Required work :: Return the number of lines holding "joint", with nothing added.

⟨

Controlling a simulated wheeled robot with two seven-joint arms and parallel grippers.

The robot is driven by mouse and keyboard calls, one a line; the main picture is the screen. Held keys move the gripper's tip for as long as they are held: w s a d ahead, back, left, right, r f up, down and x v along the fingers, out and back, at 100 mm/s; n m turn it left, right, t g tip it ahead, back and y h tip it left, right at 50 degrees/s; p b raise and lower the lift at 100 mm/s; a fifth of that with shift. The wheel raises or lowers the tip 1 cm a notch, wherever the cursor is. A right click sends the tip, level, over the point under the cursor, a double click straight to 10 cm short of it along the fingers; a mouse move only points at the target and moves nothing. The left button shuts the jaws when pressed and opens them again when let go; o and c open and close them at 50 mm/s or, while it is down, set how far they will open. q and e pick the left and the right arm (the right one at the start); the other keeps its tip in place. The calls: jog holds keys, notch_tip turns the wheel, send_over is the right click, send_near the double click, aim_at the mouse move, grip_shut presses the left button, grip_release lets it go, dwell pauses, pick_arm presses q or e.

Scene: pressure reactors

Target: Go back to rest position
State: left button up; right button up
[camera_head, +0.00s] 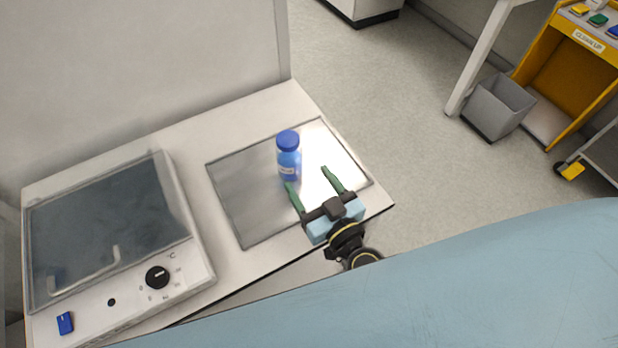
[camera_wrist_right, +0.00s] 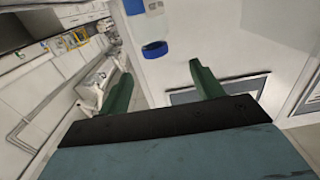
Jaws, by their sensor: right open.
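A small bottle with a blue cap (camera_head: 288,157) stands upright on a shiny metal plate (camera_head: 235,222) on the white bench. My right gripper (camera_head: 307,177) is open, with its two green fingers apart and nothing held between them. Its left finger is close to the bottle's lower right side in the head view; whether they touch I cannot tell. In the right wrist view the open fingers (camera_wrist_right: 160,77) also show, with blue parts that look like the bottle (camera_wrist_right: 155,49) beyond them near the top. My left gripper is not in view.
A hotplate-like device (camera_head: 158,278) with a dark top and black knob fills the bench's left side. A wall panel stands behind. A grey bin (camera_head: 499,105) and a yellow stand (camera_head: 567,75) are on the floor at right. Open floor lies beyond the bench.

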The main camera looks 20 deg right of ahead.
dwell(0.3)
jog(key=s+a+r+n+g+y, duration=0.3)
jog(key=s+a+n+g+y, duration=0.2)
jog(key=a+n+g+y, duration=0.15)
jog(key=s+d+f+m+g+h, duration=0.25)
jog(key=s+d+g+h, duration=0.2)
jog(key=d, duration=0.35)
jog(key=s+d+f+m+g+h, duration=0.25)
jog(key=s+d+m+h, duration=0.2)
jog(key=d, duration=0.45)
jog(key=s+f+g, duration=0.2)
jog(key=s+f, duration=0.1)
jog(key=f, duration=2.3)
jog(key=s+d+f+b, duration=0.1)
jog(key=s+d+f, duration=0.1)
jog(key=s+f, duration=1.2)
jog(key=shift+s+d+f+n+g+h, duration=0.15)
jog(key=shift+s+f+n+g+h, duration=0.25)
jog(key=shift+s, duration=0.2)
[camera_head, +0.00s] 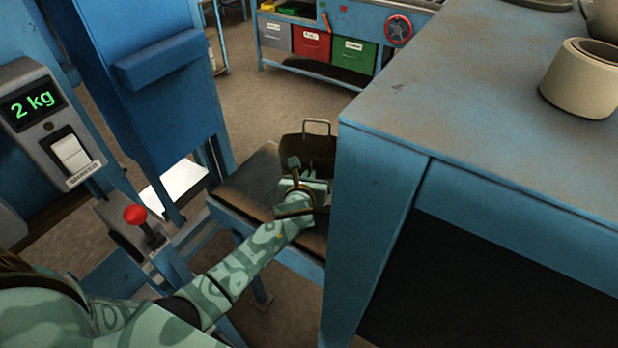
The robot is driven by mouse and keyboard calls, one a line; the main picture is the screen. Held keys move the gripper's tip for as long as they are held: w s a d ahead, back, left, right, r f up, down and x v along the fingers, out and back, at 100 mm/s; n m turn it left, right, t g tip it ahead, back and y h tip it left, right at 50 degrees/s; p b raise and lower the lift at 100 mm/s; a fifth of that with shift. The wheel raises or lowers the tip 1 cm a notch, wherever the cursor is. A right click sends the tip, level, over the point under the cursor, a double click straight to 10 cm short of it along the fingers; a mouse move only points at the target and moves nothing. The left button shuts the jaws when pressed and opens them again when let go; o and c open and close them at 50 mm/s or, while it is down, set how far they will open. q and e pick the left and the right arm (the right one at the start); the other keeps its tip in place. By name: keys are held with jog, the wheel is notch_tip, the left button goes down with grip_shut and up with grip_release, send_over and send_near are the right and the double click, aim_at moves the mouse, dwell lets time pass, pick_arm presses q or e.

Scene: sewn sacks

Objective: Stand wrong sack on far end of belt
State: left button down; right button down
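The belt (243,190) is a dark flat surface on a blue frame, running beside the large blue cabinet. A dark brown-olive thing with a pale loop handle (317,146) is at its far end; I cannot tell whether it is a sack or a container. My left gripper (296,172) reaches over the belt from the lower left, just in front of this dark thing. The hand and wrist hide the space between its fingers, so I cannot see whether it holds anything. No sack shows clearly. My right gripper is out of view.
The blue cabinet (470,110) stands close on the right, with a beige roll (582,80) on top. Grey, red and green bins (312,42) are at the back.

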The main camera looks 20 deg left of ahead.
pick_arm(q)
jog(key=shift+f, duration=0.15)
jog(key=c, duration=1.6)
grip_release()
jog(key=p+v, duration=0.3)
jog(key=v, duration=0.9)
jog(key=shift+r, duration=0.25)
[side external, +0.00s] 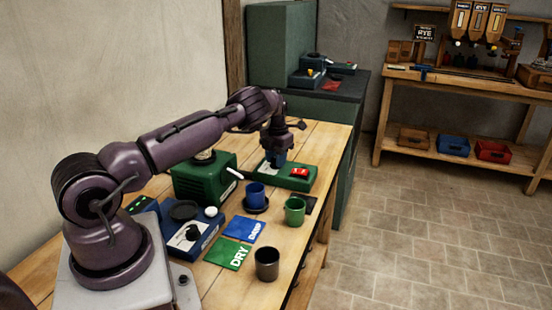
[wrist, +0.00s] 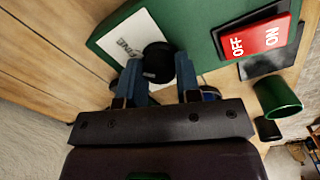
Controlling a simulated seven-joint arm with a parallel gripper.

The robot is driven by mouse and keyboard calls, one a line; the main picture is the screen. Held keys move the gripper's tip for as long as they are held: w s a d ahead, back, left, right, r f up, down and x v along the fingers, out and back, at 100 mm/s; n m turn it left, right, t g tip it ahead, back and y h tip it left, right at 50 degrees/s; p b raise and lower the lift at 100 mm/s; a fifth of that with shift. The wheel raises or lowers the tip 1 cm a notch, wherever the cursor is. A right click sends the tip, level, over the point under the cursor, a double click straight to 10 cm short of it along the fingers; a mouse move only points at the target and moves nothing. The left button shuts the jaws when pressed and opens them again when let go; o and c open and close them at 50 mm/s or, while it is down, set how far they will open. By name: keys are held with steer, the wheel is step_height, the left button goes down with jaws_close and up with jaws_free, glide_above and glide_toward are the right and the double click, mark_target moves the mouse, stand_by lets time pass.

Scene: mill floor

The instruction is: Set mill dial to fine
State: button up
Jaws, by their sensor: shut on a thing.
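The mill dial is a round black knob (wrist: 158,62) on a white plate (wrist: 122,38) set in a green base (wrist: 185,22). The plate's lettering is partly hidden by the knob and a finger, and I cannot read the setting. My gripper (wrist: 160,76) has its two blue fingers on either side of the knob and is shut on it. In the side view my gripper (side external: 275,160) points down over the green base (side external: 290,181) and hides the knob.
A red ON/OFF switch (wrist: 255,37) sits on the same base, right of the dial. A green mill body (side external: 203,182) stands left. Blue (side external: 255,193), green (side external: 294,211) and dark (side external: 267,264) cups stand in front, near the DRY (side external: 228,253) and DAMP (side external: 244,229) cards.

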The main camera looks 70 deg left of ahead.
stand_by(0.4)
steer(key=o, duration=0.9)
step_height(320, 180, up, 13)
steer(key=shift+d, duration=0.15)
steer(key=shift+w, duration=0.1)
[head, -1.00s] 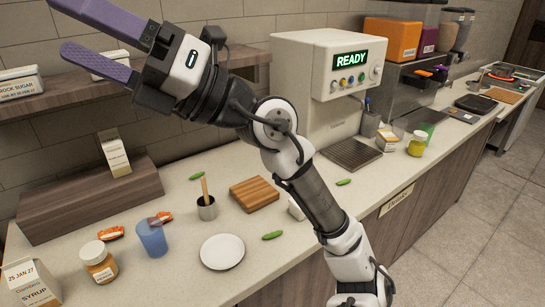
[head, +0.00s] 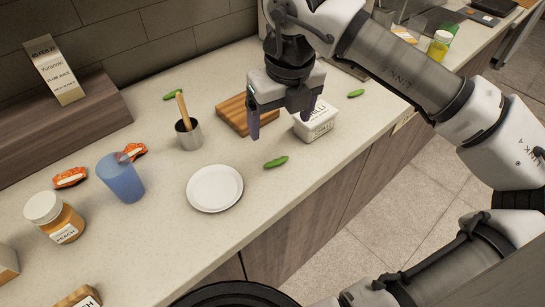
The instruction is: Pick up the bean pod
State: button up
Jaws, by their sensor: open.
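Three green bean pods lie on the pale counter. One bean pod (head: 276,162) is near the counter's front edge, right of the white plate. Another bean pod (head: 356,93) lies farther right, beyond a white box. A third bean pod (head: 172,94) lies at the back left, behind the metal cup. My gripper (head: 282,121) points down with its purple fingers apart and nothing between them. In the picture it is just above the front pod, between the wooden board and the white box. Its height over the counter is hard to tell.
The white box (head: 316,122) stands close to the right finger, and the wooden board (head: 234,107) lies behind my gripper. A metal cup (head: 189,138) with a wooden stick, a white plate (head: 214,201), a blue cup (head: 122,181) and an orange jar (head: 64,225) stand left.

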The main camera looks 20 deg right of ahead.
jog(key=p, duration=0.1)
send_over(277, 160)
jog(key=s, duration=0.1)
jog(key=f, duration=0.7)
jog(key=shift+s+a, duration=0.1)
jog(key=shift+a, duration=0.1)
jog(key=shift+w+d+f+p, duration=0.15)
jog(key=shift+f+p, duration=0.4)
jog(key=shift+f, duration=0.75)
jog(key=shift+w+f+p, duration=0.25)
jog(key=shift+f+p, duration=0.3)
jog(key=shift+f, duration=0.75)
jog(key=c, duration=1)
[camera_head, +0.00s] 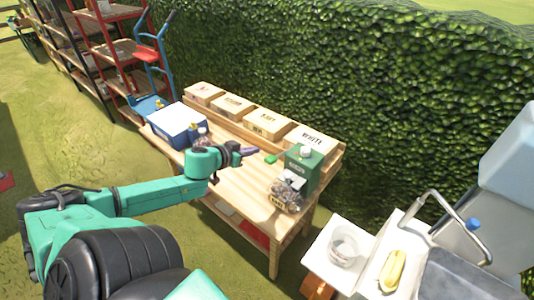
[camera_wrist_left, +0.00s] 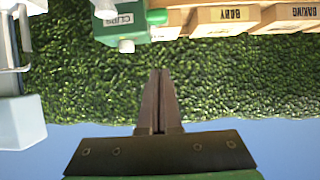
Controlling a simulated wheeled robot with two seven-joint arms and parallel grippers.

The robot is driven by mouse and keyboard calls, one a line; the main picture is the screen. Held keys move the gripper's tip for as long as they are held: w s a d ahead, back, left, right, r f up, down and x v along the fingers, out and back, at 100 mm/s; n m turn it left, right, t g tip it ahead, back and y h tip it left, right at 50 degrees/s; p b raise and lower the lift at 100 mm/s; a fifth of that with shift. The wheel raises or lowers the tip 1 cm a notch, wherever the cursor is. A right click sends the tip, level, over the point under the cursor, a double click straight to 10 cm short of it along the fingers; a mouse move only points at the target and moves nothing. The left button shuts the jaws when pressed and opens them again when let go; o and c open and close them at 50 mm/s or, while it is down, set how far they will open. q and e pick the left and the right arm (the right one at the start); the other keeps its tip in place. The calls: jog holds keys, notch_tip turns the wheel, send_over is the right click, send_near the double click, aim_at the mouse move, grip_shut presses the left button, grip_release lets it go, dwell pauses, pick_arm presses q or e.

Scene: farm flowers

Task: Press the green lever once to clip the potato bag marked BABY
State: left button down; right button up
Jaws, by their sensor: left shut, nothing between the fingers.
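A green box (camera_head: 305,168) with a white knob on top stands at the right end of the wooden table; in the left wrist view a green box (camera_wrist_left: 121,30) reads CLIPS. A small green block (camera_head: 270,158), perhaps the lever, shows left of it; a green part (camera_wrist_left: 157,17) juts from the box in the wrist view. A mesh bag of potatoes (camera_head: 286,196) sits in front of the box, its label too small to read. My left gripper (camera_head: 250,152) is shut and empty, above the table, left of the box. It also shows in the wrist view (camera_wrist_left: 160,80). My right gripper is not in view.
Several wooden crates, one the rightmost crate (camera_head: 311,138), line the table's back before a hedge (camera_head: 360,75). One reads BABY (camera_wrist_left: 229,14). A blue and white box (camera_head: 177,122) stands at the left.

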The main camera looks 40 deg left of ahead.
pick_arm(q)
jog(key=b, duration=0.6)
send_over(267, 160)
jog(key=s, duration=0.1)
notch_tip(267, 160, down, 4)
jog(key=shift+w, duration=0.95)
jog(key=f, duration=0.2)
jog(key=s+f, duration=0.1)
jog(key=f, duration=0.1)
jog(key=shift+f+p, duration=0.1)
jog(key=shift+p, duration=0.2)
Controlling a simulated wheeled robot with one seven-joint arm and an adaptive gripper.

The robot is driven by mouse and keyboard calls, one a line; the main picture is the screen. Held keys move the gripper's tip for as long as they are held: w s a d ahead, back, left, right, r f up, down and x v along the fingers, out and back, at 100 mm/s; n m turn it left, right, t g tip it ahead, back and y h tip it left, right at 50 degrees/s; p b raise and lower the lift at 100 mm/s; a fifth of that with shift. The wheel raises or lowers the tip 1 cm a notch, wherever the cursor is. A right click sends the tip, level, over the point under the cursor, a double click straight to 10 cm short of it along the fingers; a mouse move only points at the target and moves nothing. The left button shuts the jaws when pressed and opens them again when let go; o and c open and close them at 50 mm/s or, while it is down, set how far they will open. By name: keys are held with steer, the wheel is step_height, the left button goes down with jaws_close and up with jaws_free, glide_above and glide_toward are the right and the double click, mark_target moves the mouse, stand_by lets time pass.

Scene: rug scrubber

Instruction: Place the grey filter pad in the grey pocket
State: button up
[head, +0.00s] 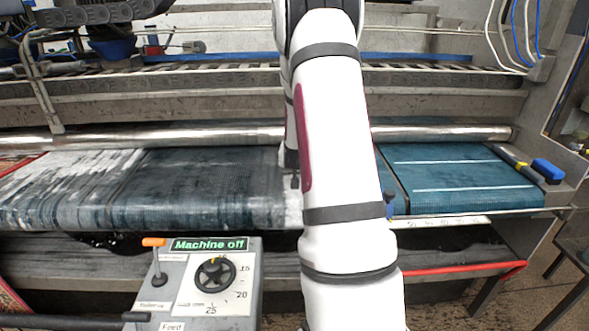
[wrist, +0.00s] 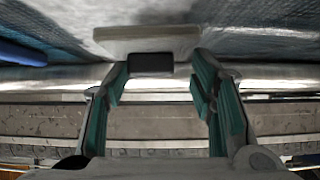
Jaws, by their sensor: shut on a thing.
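My gripper (wrist: 160,75) points at the far side of the machine in the wrist view, its two teal-padded fingers apart with a thing between their tips. It is shut on a pale grey slab (wrist: 147,38), which looks like the grey filter pad. A dark grey rectangular block (wrist: 152,63) shows below the slab, between the fingertips; I cannot tell whether it is part of the pad. In the head view my arm hides the gripper and the pad. I cannot make out the grey pocket for certain in either view.
A wet blue rug (head: 460,175) lies on the machine bed under a metal roller (head: 440,133). A blue brush (head: 548,170) lies at the right edge. A control panel (head: 205,285) reading "Machine off" stands front left. A red bar (head: 465,269) runs along the front right.

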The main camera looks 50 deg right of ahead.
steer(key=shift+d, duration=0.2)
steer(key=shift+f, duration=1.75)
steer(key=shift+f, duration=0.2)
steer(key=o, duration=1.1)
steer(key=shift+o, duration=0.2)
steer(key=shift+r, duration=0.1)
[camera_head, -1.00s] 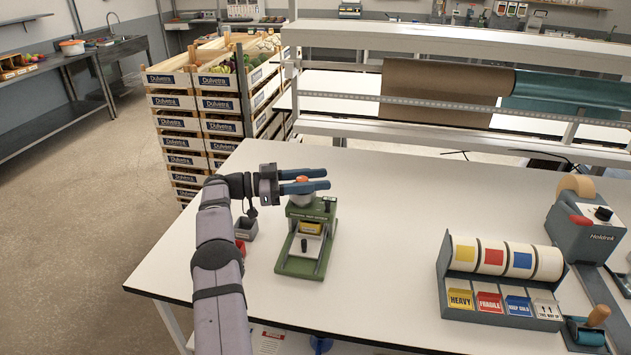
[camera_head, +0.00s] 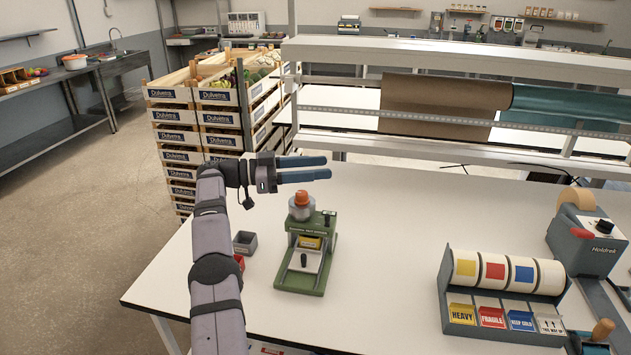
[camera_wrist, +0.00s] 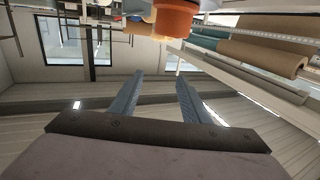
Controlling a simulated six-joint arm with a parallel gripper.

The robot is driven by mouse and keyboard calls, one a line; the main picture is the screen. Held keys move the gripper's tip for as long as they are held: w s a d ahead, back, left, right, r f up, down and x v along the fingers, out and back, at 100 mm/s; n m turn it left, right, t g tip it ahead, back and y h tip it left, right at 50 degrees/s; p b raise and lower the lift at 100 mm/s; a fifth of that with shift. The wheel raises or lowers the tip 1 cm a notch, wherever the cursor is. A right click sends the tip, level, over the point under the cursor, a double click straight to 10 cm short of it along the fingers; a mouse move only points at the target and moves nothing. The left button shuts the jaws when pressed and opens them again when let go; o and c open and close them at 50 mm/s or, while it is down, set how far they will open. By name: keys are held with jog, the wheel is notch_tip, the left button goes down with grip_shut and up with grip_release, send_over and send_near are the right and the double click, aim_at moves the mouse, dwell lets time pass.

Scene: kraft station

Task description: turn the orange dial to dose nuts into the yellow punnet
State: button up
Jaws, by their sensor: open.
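The orange dial (camera_head: 302,199) sits on top of a green dispenser (camera_head: 303,282) on the white table. A small yellow box, likely the yellow punnet (camera_head: 310,242), shows in the dispenser below the dial; its contents cannot be made out. My gripper (camera_head: 327,168) is open and empty, its fingers pointing right, above the dial and apart from it. In the wrist view the dial (camera_wrist: 175,18) is at the top edge, beyond the open fingers (camera_wrist: 160,78), with nothing between them.
A grey punnet (camera_head: 244,242) and a red punnet (camera_head: 239,261) stand left of the dispenser, near my arm. A label dispenser (camera_head: 505,308) and a tape machine (camera_head: 590,240) stand at right. The table between is clear. Stacked crates (camera_head: 215,135) stand behind left.

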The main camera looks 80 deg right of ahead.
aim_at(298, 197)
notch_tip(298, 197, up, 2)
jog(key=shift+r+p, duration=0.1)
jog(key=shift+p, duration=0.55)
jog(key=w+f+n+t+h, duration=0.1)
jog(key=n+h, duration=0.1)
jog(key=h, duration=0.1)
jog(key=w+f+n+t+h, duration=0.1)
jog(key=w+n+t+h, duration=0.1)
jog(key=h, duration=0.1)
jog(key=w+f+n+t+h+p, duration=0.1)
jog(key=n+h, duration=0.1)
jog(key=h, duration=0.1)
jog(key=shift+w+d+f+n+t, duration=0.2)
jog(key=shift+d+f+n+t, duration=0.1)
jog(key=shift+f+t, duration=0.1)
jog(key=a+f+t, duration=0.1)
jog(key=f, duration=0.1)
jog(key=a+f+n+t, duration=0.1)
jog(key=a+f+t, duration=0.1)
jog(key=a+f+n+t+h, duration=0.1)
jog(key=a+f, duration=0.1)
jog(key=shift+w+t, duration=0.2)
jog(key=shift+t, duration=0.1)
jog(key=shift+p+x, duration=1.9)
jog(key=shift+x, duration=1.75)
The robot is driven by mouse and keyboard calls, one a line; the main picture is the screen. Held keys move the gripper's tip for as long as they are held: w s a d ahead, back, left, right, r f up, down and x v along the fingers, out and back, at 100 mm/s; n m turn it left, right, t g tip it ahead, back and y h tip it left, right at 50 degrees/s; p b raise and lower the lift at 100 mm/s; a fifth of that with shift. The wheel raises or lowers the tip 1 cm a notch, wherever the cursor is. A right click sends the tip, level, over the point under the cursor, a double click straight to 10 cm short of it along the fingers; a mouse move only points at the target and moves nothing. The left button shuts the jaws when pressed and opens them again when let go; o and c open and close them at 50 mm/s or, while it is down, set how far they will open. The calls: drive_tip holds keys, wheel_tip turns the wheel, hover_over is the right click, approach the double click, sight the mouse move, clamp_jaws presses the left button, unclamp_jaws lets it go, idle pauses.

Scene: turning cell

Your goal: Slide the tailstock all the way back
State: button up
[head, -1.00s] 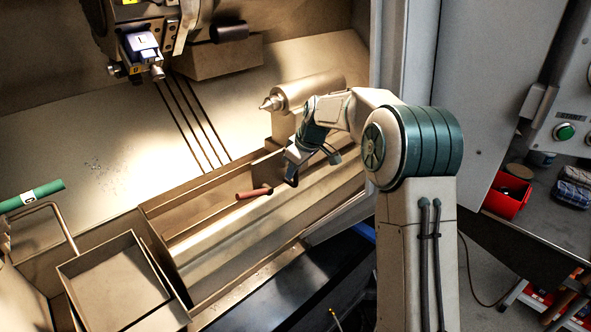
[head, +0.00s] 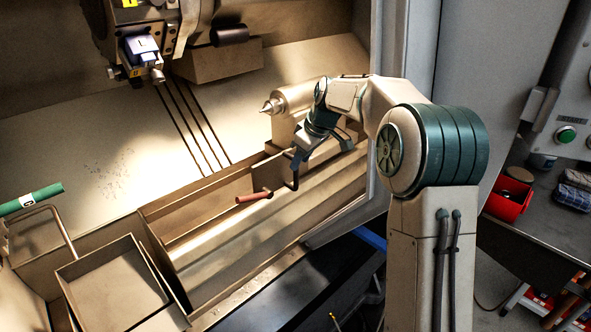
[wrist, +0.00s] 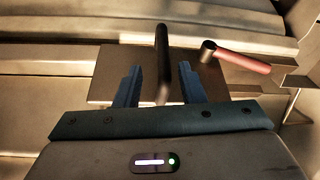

⟩

Task response :: 5